Desde 2013, como resposta da classe dominante à erupção popular na cena política nacional, desenvolve-se um sistemático enrijecimento do regime burguês. Além da “carta branca” dos governos dos distintos níveis à ação brutalmente repressiva da polícia contra as manifestações públicas, a utilização de expedientes arbitrários de perseguição e criminalização das lutas sociais, a aprovação da “lei antiterrorista” nesse mesmo sentido e inúmeros outros exemplos, tivemos em 2015 a contrarreforma política conduzida por Eduardo Cunha, que não apenas reduziu o tempo das campanhas eleitorais pela metade, como aprovou a “lei da mordaça eleitoral” que legaliza a exclusão do PSOL e demais partidos da esquerda socialista dos debates na TV e rádio. Esse enrijecimento do regime reflete a dificuldade crescente da burguesia em defender, em campo aberto, sua agenda antissocial. A redução do espaço ou o silenciamento da dissidência e da crítica anticapitalista, bem como a obstrução do desenvolvimento de alternativas políticas democrático-radicais, torna-se imprescindível para garantir alguma estabilidade ao regime político burguês, contestado pelas massas, especialmente pela juventude, que reencontrou o caminho das ruas. Nesse momento, medidas ainda mais restritivas do espaço político democrático constam entre as opções privilegiadas dos de cima, como a imposição de uma cláusula de barreiras nas eleições e a formação de um semiparlamentarismo voltado a conferir todo o poder ao Congresso Nacional, destituído hoje de qualquer legitimidade popular.

Para além das instituições da “sociedade política” propriamente dita, o sistema de poder da classe dominante se apóia também em poderosas instituições da “sociedade civil”. Os aparatos ideológicos mais fortes a serviço do regime atual de dominação vigente no país, podem ser identificados, em primeiro lugar, na mídia empresarial e oligopolista de massa e, secundariamente, numa vasta rede de igrejas evangélicas dirigidas por uma cúpula que constitui, simultaneamente, um segmento eclesiástico, um setor da política nacional e uma fração específica da burguesia, com forte presença também na mídia de massa.
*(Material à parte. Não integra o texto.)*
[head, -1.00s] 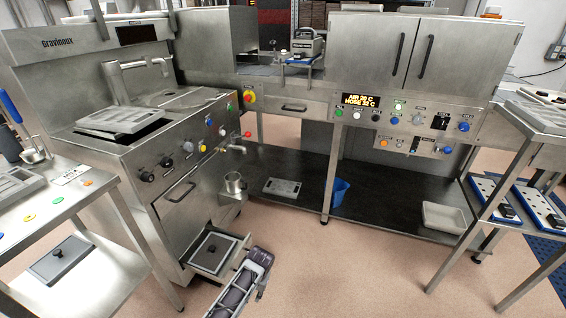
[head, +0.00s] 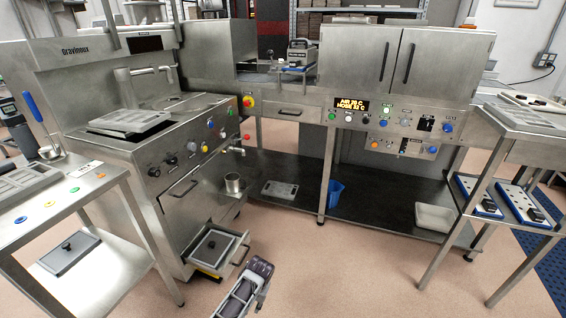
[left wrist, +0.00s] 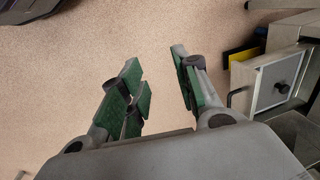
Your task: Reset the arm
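My left gripper (left wrist: 157,68) is open and empty in the left wrist view, its green-padded fingers apart above bare floor. One of my arms (head: 245,287) shows at the bottom of the head view, just right of the pulled-out low drawer; its gripper cannot be made out there. My right gripper is not seen.
The open drawer (head: 241,256) holds a grey lidded plate (head: 212,246); it also shows in the left wrist view (left wrist: 301,34). A steel table (head: 105,190) stands left, a rack (head: 500,153) right. Floor (head: 370,275) between them is clear.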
O segmento da mídia empresarial que tem à frente o poderosíssimo conglomerado das Organizações Globo, é o aparato ideológico mais forte, mais consolidado e mais decisivo da burguesia brasileira. É possível dizer que os irmãos Marinho dirigem aquele que é o verdadeiro “partido político”, enquanto intelectual coletivo, das esferas mais altas do capitalismo brasileiro, profundamente financeirizadas e entrelaçadas ao capital transnacional. O bloco constituído pelas máfias eclesiásticas reflete uma formação mais recente. Bastante diversificado, sem uma direção unificada, esse “neopentecostalismo empresarial” se encontra, por outro lado, profundamente enraízado nos setores populares e capilarizado por todo o país.
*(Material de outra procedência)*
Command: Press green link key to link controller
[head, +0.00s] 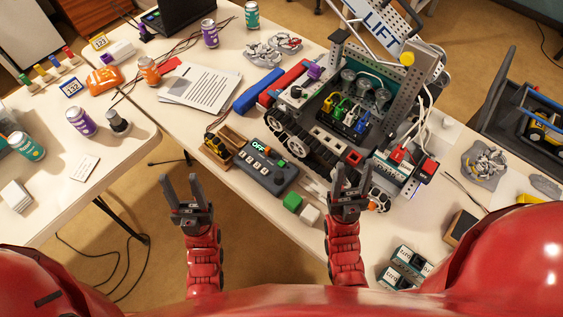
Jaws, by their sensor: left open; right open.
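The controller (256,173), a dark grey box, lies on the table between and beyond my two grippers. Its small display (258,147) reads OFF in green. A green key (281,163) shows on its top near the right end, with a row of small pale buttons beside it. My right gripper (352,175) is open and empty, to the right of the controller, in front of the wheeled robot. Neither touches the controller.
A large wheeled robot (338,55) with a LIFT sign stands behind the controller. A second table with cans stands at left.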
Do desamparo geral das massas do nosso povo, de onde o farisaísmo fundamentalista, charlatão e mafioso, já extraía muito dinheiro, extrai agora também, e cada vez mais, muito poder político e simbólico-ideológico. A estratégia de fundir igreja-empresa-comitê eleitoral em uma só instituição tem sido muito exitosa em promover a expansão acelerada da capacidade política, em sentido amplo, desses mercadores da fé. Os escalões superiores desse setor da liderança evangélica constituem uma fração própria da burguesia, que tem uma origem e um repertório de recursos bastante distintos daqueles próprios às velhas oligarquias quatrocentonas: nutrindo por elas tanta desconfiança quanto elas lhe dirigem desdém e hostilidade. Essa “burguesia gospel” funda seu poder econômico na “extorsão carismática” dos fiéis e seu poder político no controle eclesiástico do voto. A sua presença sempre crescente na mídia de massa, consolida e faz avançar sua influência, que pode ser expressa no fato de que a “bancada evangélica”, suprapartidária e multieclesiástica, dotada de uma agenda reacionária, em grande medida, importada da direita religiosa dos EUA, é hoje maior do que qualquer bancada partidária no Congresso Nacional.
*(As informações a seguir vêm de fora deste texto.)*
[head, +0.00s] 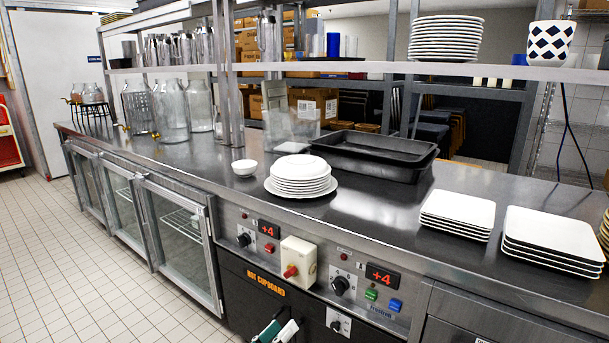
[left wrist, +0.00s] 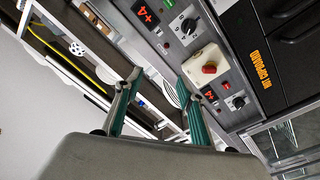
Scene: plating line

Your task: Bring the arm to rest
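My left gripper (head: 279,328) shows at the bottom middle of the head view, in front of the hot cupboard (head: 262,299). Its pale fingers have green inner pads. In the left wrist view the left gripper (left wrist: 161,78) has its two fingers spread apart, with nothing between them. The cupboard's control panel (left wrist: 226,88) lies beyond the fingers and shows tilted in that view. The rest of the left arm is out of the head view. My right gripper is in neither view.
The steel counter (head: 225,189) bears a plate stack (head: 300,176), a small bowl (head: 244,168), black trays (head: 372,153) and square plate stacks (head: 457,213) (head: 553,238). Glass-door fridges (head: 182,231) stand left of the cupboard. The tiled floor (head: 72,268) is clear at the left.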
Esses dois blocos de aparatos ideológicos da burguesia, o midiático-empresarial e o eclesiástico-empresarial, competem e cooperam entre si. Nas condições presentes de crise do regime burguês, seguem demarcando suas diferenças, mas o primeiro bloco não tem mais o monopólio da produção do consenso (que outrora dividiu com a hierarquia católica, com a qual ainda é fortemente ligado) e reconhece isso na prática. O avanço do bloco evangélico, solidamente apoiado em amplos setores populares, vai se mostrando um “mal necessário” para a velha grande burguesia, sempre desconfortável com o arrivismo e o odor popularesco dos novos sócios no condomínio do poder nacional. A forma decisiva como a “bancada evangélica” se comportou – e segue se comportando – na condução da transição que busca consolidar o governo pós-impeachment demonstra cabalmente a funcionalidade desse bloco político-ideológico à reprodução da dominação burguesa na sociedade brasileira.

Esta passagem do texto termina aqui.